A clearer parallel would be the last moments in Elephant Man, when John Merrick (John Hurt) meets his mother (Phoebe Nicholls) in the stars, with her speech: “Never. Oh, never. Nothing will die. The stream flows, the wind blows, the cloud fleets, the heart beats. Nothing will die.”
The event that illuminates this resolution the best, however, is a story from Lynch’s time in Philadelphia, as reported by Philadelphia Inquirer Movie Critic Steven Rea in 2014:
In 1967, Lynch and Peggy Reavey were married. In April 1968, they had a daughter, Jennifer (who grew up to be a filmmaker and TV director). They moved into a brick trinity on Aspen Street.
Lynch had left the academy. “The realization came that being a father and being married, I needed to get a job,” he says. “I remember the day before I went to work, I was sawing wood, and I was almost crying – I loved sawing wood. I was sawing a 1-by-3 pine, and I was thinking my freedom was gone, and tomorrow I go into lockup.”
But lockup wasn’t so bad.
Lynch got a job with his friend, the gallerist Rodger LaPelle, making prints of drawings by LaPelle’s wife, Christine McGinnis, in the couple’s carriage house in Germantown.
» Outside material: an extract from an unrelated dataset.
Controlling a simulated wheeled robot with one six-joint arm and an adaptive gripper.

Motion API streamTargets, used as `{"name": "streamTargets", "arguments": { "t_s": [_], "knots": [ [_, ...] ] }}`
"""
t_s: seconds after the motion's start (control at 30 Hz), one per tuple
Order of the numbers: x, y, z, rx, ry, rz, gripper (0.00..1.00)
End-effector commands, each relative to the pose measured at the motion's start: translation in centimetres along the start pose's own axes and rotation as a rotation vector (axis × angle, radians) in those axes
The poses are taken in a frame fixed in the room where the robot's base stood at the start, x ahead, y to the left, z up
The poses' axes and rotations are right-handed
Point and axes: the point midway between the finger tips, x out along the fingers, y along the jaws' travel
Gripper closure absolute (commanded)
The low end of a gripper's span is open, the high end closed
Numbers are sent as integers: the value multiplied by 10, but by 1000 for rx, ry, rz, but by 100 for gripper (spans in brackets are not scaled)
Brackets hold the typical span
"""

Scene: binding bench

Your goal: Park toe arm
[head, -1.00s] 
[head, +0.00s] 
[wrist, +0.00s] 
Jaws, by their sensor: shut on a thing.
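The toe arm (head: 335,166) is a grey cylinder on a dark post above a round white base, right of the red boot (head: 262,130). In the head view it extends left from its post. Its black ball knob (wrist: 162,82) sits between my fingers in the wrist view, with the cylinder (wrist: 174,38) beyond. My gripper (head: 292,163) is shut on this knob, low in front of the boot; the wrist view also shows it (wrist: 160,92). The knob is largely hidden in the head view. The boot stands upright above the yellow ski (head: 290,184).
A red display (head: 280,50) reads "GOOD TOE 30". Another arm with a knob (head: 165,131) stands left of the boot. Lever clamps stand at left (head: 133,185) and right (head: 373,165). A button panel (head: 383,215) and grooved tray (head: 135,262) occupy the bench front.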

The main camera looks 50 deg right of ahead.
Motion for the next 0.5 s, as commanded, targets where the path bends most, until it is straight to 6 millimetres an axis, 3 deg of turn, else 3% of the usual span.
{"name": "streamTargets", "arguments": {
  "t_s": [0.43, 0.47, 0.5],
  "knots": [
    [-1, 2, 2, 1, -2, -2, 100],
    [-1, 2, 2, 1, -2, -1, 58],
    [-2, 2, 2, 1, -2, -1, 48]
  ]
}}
“They supported themselves on Christine’s animal prints,” Lynch says. “I’d print alongside Dorothy McGinnis, Christine’s mother – we called her Flash – and Flash turned me on to The Edge of Night and Another World. . . . We’d watch TV and print.”
Thus, another piece of his Philadelphia experience was socked away for later use: the loping cadences of soap opera, reworked in Twin Peaks.
It is quite interesting to note that, among a collection of widely varied animal images, a surprising number of Christine McGinnis’s prints represent owls.
Additionally, Dorothy “Flash” McGinnis went on to perform in Lynch’s short The Grandmother, which attracted a grant from the American Film Institute (AFI), leading directly to Lynch’s time at the AFI Conservatory, where he made Eraserhead. So a moment of seeming total disaster was transformed into an opportunity for personal rebirth. Was Dorothy McGinnis the real Lady in the Radiator?